__DATA LINES__

+ + + +

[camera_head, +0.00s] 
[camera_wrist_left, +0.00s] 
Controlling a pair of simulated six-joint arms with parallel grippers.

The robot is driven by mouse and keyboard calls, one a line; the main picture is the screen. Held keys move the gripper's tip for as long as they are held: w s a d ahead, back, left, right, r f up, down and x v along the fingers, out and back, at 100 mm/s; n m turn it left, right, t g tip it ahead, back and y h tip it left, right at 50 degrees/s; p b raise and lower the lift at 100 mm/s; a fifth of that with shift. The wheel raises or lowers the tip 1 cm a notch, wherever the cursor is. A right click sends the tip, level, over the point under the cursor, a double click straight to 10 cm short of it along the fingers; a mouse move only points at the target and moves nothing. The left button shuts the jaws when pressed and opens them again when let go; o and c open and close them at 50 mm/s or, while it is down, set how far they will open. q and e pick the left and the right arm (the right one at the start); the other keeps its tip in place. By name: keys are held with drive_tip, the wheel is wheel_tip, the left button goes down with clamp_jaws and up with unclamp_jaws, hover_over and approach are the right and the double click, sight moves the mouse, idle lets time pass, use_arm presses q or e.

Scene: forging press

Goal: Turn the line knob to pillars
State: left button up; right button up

+ + + +

__TASK INSTRUCTIONS__
Nothing in the data may differ; print all of it exactly as written.

__FINISHED ANSWER__
[camera_head, +0.00s] 
[camera_wrist_left, +0.00s] 
Controlling a pair of simulated six-joint arms with parallel grippers.

The robot is driven by mouse and keyboard calls, one a line; the main picture is the screen. Held keys move the gripper's tip for as long as they are held: w s a d ahead, back, left, right, r f up, down and x v along the fingers, out and back, at 100 mm/s; n m turn it left, right, t g tip it ahead, back and y h tip it left, right at 50 degrees/s; p b raise and lower the lift at 100 mm/s; a fifth of that with shift. The wheel raises or lowers the tip 1 cm a notch, wherever the cursor is. A right click sends the tip, level, over the point under the cursor, a double click straight to 10 cm short of it along the fingers; a mouse move only points at the target and moves nothing. The left button shuts the jaws when pressed and opens them again when let go; o and c open and close them at 50 mm/s or, while it is down, set how far they will open. q and e pick the left and the right arm (the right one at the start); the other keeps its tip in place. By name: keys are held with drive_tip, the wheel is wheel_tip, the left button goes down with clamp_jaws and up with unclamp_jaws, hover_over and approach are the right and the double click, sight moves the mouse, idle lets time pass, use_arm presses q or e.

Scene: forging press

Goal: Turn the line knob to pillars
State: left button up; right button up

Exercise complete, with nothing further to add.